O craque nascido na vila piscatória de Sesimbra gostaria de permanecer no futebol mas o que vai vendo, vai atirando-o para fora do meio.
"Vemos tantas coisa no futebol que chega a uma altura em que não queremos continuar a fazer parte disto. Gostava muito de ser treinador de futebol, mas não vou ser. Vês tanta porcaria e tanta coisa feia a passar pelos teus olhos que perdes um bocado a paixão. Vou continuar neste mundo onde acontecem coisas feias todos os dias? Agora é aí que quero estar, mas depois não vou querer saber mais de futebol. Muitos jogadores não têm acompanhamento financeiro nem planos a longo prazo. Muitos de nós cometemos esse erro e é isso que quero prevenir", assume.
A terminar, o avançado conta uma história curiosa que se passou na Escócia. "Quando estive na Escócia tinha acabado de fechar o prazo de transferências e contrataram um jogador no último dia do mercado. Fomos para o jogo e ninguém sabia o nome dele. Ele entrou a meio do encontro e ninguém o conseguia chamar pelo nome, só dizíamos 'hey'. Jogávamos entre nós porque nos conhecíamos e ele andava perdido dentro de campo. Chegou a uma altura em que demos por nós a rir dentro de campo. Foi muito engraçado", conclui.
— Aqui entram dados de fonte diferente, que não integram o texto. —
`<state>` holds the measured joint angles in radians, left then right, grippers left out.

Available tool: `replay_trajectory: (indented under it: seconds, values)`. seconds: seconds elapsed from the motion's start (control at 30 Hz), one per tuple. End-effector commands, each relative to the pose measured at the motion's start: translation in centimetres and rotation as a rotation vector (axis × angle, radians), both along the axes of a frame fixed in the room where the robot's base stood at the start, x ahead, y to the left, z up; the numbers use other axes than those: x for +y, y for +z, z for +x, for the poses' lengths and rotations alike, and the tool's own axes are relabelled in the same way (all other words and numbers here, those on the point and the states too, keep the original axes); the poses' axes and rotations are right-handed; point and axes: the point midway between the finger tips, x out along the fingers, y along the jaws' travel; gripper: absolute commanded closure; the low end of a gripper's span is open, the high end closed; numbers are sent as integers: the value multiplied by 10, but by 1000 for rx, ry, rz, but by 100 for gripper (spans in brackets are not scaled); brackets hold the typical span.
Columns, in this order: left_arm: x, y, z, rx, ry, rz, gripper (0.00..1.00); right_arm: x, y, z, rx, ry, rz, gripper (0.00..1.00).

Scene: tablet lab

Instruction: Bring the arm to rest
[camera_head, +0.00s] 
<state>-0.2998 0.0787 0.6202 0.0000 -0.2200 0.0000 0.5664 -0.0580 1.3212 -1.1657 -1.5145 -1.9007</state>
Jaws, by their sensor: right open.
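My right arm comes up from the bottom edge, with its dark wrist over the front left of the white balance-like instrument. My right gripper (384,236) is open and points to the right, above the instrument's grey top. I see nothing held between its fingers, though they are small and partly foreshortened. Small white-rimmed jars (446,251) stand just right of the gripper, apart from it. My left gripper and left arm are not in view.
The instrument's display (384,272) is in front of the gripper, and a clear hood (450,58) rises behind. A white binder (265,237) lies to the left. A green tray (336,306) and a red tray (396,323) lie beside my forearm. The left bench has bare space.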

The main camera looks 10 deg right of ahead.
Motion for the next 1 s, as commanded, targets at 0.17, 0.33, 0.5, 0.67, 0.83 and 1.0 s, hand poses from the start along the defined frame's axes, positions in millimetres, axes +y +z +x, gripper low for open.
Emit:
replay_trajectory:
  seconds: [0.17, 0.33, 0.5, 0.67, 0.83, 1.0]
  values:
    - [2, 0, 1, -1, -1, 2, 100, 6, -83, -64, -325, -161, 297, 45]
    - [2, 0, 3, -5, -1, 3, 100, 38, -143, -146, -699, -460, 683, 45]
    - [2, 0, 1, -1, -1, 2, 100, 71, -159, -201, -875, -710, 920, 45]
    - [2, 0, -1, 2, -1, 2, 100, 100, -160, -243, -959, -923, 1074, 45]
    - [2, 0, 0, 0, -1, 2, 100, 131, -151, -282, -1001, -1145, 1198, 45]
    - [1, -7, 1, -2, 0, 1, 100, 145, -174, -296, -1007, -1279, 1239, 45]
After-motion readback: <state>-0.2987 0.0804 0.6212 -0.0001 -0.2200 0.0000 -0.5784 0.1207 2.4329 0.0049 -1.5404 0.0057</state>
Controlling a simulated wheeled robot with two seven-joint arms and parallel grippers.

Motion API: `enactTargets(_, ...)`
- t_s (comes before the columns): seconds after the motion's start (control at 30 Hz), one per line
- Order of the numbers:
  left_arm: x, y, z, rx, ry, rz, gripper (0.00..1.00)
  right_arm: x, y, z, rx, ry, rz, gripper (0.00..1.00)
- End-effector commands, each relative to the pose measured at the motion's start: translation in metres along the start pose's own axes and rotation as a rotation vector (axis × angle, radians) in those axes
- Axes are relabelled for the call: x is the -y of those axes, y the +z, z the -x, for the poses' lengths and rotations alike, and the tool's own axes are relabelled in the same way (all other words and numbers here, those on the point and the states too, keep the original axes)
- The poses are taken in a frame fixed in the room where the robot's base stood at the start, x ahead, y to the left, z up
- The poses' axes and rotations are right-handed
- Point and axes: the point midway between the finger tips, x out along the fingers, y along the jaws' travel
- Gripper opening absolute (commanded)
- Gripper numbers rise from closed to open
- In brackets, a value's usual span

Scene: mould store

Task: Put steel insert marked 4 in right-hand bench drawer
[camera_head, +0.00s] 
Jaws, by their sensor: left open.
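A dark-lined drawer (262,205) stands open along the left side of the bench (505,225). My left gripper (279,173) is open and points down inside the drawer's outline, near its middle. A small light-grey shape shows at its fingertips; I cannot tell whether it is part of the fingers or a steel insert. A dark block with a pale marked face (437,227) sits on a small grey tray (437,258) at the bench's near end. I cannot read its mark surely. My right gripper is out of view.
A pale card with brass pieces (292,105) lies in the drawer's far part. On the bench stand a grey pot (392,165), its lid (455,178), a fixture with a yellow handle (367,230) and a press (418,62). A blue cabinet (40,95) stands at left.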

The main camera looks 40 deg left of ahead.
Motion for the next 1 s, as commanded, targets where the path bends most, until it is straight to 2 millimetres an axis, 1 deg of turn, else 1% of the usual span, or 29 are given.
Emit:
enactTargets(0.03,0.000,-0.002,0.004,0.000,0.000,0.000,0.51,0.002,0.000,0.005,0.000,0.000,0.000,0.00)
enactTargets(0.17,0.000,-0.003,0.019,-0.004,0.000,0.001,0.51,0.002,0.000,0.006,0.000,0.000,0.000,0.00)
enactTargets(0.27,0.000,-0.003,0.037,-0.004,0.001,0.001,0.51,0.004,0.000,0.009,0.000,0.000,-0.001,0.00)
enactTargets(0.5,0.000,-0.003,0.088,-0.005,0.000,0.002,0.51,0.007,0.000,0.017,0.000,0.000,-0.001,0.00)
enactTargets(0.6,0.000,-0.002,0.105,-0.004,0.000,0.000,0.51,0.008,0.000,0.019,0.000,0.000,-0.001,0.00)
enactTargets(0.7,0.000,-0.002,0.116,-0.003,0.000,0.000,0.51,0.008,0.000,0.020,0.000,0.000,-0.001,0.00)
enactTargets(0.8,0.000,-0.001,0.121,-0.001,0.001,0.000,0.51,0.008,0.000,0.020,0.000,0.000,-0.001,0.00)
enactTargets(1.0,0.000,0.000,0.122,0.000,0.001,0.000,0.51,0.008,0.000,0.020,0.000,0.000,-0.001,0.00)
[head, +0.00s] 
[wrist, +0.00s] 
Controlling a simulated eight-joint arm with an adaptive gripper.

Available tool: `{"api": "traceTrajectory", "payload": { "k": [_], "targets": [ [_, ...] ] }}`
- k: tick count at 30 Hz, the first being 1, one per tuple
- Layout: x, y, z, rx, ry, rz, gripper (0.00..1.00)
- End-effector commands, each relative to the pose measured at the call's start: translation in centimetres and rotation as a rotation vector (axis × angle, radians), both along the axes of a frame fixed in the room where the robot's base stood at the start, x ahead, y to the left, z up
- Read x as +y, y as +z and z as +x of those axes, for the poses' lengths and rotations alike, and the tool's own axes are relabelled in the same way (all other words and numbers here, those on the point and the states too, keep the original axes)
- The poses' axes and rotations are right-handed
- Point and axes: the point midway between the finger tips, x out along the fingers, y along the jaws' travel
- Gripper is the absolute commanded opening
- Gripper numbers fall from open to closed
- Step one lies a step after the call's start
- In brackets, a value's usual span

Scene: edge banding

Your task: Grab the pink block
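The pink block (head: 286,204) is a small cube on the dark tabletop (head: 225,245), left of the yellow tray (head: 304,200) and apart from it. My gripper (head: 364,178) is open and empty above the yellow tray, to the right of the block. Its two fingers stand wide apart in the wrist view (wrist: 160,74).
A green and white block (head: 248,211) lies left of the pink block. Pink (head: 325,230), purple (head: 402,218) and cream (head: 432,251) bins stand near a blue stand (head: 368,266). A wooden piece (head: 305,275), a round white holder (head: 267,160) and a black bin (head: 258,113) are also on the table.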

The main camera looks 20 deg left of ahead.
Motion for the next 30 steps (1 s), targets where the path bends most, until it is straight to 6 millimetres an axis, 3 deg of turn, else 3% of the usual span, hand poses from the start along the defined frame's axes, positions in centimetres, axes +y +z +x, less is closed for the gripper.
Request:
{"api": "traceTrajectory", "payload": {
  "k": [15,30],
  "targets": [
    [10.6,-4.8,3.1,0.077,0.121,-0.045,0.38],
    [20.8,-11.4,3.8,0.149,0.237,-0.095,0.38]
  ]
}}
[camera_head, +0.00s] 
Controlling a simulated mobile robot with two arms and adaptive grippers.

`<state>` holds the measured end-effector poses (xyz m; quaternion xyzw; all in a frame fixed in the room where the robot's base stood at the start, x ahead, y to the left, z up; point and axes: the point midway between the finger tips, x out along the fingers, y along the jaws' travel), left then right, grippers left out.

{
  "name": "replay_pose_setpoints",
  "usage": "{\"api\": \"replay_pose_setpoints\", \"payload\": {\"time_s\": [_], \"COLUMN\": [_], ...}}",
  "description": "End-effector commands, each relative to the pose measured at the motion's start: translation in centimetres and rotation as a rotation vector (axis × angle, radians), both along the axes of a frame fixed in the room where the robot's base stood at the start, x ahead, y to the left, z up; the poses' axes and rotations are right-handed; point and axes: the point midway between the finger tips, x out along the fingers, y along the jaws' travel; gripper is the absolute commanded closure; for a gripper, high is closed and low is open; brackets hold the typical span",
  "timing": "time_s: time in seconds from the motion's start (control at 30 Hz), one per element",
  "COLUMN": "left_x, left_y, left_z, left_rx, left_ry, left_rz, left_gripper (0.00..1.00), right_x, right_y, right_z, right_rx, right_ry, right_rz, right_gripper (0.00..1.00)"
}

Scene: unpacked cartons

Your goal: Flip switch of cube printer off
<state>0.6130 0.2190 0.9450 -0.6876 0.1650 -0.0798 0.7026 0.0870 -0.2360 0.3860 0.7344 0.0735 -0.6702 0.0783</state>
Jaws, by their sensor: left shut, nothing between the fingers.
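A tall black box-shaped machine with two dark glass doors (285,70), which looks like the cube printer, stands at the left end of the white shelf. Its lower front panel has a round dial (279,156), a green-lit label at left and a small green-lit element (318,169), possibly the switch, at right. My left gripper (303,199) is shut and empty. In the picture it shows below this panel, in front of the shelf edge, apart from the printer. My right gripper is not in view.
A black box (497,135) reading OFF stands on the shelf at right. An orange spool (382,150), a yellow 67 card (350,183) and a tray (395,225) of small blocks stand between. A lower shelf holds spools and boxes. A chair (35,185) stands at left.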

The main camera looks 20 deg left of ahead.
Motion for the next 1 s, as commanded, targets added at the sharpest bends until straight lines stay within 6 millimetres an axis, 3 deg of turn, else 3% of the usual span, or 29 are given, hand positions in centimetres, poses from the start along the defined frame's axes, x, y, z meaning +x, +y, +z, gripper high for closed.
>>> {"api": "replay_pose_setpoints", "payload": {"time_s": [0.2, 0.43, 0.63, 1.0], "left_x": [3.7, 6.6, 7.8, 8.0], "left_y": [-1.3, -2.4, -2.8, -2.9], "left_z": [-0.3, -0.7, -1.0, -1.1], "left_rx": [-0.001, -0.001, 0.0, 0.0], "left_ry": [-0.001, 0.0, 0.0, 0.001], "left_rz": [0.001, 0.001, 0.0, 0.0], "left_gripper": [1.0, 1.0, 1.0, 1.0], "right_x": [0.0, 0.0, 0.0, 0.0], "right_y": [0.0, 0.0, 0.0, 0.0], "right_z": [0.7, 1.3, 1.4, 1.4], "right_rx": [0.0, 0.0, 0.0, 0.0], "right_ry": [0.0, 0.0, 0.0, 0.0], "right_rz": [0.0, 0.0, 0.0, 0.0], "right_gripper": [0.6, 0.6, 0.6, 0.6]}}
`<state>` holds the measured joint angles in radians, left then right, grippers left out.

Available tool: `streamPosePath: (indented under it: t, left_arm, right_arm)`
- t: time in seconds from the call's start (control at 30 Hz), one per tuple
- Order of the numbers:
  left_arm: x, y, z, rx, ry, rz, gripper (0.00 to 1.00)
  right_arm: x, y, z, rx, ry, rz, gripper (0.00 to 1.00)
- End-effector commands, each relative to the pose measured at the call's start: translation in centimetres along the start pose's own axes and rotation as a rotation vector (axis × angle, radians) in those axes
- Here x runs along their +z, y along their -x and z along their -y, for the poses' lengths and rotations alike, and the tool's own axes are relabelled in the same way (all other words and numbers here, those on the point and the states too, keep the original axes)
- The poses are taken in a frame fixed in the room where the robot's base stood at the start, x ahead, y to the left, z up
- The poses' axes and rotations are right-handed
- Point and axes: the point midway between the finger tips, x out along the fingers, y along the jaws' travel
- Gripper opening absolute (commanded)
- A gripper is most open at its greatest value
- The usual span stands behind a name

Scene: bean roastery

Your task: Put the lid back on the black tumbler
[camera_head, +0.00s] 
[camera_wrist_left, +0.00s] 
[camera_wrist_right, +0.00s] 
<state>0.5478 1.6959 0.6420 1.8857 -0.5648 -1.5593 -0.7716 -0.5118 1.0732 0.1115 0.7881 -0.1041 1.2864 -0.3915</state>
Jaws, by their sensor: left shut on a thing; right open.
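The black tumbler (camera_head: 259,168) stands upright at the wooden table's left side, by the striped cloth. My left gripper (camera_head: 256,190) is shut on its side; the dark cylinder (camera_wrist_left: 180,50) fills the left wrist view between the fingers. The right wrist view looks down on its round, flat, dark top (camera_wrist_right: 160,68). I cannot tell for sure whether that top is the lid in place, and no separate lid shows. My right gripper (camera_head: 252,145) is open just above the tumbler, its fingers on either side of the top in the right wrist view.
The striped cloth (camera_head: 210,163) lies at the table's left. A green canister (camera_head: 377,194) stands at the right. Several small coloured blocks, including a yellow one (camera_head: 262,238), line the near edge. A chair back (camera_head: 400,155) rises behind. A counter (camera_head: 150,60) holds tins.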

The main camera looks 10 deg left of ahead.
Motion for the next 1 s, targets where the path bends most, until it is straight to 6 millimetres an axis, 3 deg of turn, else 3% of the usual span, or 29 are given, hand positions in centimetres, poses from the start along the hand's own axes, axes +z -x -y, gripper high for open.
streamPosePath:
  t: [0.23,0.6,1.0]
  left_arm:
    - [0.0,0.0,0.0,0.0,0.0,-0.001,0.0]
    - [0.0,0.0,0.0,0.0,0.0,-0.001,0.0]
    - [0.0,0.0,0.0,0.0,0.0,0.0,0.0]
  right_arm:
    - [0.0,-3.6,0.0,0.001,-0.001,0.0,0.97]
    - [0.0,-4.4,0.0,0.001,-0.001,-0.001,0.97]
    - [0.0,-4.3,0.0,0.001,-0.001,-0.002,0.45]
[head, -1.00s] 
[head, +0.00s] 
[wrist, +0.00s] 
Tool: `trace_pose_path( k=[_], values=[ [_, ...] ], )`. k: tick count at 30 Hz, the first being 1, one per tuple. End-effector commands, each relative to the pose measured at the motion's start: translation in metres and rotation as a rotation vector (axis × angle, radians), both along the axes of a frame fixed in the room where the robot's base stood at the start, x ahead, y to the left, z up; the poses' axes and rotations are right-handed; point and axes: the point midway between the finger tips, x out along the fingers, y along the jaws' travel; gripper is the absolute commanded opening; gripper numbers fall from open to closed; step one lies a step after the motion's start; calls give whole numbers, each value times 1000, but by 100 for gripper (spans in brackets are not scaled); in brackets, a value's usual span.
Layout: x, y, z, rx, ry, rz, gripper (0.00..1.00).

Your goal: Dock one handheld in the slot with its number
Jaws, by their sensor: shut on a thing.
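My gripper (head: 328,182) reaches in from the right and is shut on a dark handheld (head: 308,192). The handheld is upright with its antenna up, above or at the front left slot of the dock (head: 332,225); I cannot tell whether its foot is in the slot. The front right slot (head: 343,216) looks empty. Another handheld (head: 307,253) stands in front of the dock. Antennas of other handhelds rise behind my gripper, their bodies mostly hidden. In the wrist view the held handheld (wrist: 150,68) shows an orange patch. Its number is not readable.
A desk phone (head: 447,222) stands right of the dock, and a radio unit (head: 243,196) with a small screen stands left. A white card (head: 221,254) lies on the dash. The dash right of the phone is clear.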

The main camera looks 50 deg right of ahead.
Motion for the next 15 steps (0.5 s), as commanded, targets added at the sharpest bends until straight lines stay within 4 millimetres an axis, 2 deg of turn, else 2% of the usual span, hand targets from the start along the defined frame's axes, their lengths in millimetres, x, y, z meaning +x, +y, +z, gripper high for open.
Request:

Marco Paixão conta com uma carreira preenchida, em clubes como Sesimbra, FC Porto B, Gujielo, Logroñés, Cultural Leonesa (Espanha), Hamilton (Escócia), Naft Tehran (Irão), Ethnikos Achnas (Chipre), Slask Wroclaw, Lechia Gdansk (Polónia), Sparta Praga (República Checa), Altay e Sanliurfaspor (Turquia), que pode não ficar por aqui.